▶
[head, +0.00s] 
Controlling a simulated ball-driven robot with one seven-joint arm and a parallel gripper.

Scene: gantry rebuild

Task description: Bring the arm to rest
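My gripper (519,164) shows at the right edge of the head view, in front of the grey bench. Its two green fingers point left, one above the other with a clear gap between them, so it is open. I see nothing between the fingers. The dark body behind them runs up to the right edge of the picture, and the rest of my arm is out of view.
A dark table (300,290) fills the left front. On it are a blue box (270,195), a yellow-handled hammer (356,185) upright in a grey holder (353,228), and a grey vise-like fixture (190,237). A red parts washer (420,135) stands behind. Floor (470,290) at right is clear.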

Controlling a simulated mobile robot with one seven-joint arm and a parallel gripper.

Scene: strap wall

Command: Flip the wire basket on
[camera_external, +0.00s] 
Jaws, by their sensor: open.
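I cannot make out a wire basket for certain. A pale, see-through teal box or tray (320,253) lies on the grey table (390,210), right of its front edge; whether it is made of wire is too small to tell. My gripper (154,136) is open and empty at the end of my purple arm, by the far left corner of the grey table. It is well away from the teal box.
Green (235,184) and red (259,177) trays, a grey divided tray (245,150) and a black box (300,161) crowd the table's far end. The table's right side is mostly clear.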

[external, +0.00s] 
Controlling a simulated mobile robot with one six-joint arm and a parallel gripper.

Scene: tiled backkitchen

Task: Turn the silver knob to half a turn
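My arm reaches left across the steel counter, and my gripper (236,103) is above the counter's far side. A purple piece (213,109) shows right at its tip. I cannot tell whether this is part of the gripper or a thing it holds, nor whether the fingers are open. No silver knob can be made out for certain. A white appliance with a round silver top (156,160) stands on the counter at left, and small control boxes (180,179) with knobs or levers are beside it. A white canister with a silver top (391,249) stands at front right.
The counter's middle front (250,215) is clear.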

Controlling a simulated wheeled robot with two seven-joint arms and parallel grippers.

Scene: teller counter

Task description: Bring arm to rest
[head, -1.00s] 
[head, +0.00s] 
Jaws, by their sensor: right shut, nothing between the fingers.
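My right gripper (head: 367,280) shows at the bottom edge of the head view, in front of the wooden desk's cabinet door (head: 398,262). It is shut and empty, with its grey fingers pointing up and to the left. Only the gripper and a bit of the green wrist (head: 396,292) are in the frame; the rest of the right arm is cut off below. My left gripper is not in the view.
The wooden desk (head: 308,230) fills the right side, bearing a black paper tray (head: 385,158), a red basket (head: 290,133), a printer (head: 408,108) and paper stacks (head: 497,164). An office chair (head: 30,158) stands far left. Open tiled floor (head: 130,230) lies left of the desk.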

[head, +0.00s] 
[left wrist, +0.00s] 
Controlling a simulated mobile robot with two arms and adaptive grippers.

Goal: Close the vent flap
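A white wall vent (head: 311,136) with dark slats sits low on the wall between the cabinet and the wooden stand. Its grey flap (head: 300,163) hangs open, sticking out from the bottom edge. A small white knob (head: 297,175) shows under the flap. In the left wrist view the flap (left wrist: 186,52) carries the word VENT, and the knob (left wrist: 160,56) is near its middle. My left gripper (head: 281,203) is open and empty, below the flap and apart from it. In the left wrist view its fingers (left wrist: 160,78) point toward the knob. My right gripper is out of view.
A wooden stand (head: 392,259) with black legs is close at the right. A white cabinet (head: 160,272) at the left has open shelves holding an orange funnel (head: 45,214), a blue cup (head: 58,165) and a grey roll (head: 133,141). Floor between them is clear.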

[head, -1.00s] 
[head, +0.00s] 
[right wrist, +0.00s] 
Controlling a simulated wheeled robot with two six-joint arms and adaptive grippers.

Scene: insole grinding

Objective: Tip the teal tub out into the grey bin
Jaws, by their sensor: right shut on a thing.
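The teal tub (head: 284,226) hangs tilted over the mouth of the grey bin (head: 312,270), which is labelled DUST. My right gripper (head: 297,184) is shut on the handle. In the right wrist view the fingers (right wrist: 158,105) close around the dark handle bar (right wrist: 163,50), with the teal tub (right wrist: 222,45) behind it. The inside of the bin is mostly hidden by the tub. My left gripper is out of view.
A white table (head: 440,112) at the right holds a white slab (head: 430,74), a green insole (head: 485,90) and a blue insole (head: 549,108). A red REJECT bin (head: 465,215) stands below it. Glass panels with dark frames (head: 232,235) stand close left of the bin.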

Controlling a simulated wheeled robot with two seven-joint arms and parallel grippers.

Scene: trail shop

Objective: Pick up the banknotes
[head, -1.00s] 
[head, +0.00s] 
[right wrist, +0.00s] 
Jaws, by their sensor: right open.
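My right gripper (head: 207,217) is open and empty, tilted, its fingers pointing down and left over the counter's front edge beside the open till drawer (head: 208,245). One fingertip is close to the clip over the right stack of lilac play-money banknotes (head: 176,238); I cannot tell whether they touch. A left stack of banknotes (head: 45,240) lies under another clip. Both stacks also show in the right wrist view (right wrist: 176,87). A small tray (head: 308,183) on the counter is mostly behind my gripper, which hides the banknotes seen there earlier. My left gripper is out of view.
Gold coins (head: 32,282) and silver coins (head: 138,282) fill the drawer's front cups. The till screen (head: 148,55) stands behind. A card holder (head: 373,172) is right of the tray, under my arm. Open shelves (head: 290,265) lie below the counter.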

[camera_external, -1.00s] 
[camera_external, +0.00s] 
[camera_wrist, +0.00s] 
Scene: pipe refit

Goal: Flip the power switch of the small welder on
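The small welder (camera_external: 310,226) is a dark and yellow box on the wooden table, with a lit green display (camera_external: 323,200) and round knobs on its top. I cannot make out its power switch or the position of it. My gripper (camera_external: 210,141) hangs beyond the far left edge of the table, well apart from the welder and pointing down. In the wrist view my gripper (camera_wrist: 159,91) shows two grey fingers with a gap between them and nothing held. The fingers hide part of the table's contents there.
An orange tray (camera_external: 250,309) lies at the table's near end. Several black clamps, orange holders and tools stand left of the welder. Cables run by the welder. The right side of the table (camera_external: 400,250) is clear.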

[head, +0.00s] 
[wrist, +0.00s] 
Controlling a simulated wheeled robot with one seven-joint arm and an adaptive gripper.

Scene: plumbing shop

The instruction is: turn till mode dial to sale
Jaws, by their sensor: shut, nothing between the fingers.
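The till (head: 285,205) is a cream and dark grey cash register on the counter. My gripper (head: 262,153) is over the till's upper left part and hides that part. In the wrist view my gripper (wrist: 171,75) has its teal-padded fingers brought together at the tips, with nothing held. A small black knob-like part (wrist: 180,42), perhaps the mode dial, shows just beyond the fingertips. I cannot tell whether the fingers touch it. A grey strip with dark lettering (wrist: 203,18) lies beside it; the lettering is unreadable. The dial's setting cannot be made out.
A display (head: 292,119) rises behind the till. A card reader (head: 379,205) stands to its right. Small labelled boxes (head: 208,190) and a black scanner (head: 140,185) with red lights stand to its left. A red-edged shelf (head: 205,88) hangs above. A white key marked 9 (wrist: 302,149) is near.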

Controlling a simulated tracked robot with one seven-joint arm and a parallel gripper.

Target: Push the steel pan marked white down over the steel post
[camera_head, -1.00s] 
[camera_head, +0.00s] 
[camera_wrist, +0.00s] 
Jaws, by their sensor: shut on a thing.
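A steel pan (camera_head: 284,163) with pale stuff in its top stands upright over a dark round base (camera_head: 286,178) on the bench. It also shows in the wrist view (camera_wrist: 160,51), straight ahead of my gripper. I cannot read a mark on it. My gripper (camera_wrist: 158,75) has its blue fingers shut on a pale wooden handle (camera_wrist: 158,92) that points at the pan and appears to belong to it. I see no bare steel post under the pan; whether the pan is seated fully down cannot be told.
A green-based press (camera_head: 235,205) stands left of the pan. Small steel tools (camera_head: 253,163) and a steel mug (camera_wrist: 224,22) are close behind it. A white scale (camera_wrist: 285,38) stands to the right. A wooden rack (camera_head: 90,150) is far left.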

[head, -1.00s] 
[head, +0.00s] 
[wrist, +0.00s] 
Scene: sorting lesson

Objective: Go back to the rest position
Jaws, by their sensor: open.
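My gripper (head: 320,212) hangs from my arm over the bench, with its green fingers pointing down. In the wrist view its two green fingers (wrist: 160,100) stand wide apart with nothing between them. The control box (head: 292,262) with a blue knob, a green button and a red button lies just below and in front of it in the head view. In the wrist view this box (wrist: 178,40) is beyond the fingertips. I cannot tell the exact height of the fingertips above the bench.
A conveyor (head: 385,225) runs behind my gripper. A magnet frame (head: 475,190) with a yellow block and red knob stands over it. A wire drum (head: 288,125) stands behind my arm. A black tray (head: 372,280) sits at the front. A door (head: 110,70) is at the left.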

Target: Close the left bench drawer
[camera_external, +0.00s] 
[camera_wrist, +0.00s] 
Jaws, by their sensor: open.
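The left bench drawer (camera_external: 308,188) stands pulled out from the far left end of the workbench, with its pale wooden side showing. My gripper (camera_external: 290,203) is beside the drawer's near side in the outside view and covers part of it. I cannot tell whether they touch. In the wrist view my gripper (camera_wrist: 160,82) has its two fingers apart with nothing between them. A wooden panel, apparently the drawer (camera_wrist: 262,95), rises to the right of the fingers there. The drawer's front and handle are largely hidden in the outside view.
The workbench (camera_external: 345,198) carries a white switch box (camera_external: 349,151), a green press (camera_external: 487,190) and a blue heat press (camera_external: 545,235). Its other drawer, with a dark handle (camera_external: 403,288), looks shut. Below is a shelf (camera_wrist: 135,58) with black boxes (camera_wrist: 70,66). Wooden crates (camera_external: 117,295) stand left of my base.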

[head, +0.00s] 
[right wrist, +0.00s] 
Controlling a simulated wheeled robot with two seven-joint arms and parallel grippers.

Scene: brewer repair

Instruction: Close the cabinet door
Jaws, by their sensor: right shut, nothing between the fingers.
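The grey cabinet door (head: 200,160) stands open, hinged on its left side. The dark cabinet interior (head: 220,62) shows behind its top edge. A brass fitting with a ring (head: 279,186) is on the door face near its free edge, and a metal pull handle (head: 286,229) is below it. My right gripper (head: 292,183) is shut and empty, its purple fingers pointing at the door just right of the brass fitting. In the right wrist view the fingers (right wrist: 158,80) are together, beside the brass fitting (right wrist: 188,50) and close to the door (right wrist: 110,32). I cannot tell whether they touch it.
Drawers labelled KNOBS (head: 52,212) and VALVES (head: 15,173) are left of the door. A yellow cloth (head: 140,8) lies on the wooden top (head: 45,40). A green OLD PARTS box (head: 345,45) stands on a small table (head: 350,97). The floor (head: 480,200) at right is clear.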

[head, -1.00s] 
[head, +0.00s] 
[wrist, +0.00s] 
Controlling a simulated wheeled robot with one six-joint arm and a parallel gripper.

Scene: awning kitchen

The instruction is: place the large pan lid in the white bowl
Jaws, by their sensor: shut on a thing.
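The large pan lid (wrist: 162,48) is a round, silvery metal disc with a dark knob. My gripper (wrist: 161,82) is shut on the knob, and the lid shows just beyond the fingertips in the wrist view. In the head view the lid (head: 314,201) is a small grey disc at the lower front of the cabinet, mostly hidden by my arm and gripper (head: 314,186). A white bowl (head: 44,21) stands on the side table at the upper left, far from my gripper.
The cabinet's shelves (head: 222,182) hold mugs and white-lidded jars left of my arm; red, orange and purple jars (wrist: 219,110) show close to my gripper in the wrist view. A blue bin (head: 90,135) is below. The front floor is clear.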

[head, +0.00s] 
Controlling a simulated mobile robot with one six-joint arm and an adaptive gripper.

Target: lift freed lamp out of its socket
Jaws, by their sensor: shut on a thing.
◀
* Description of the task
From the listing above, pick out each line where the word "Target" appears.

* The response
Target: Push the steel pan marked white down over the steel post
Target: Close the left bench drawer
Target: lift freed lamp out of its socket

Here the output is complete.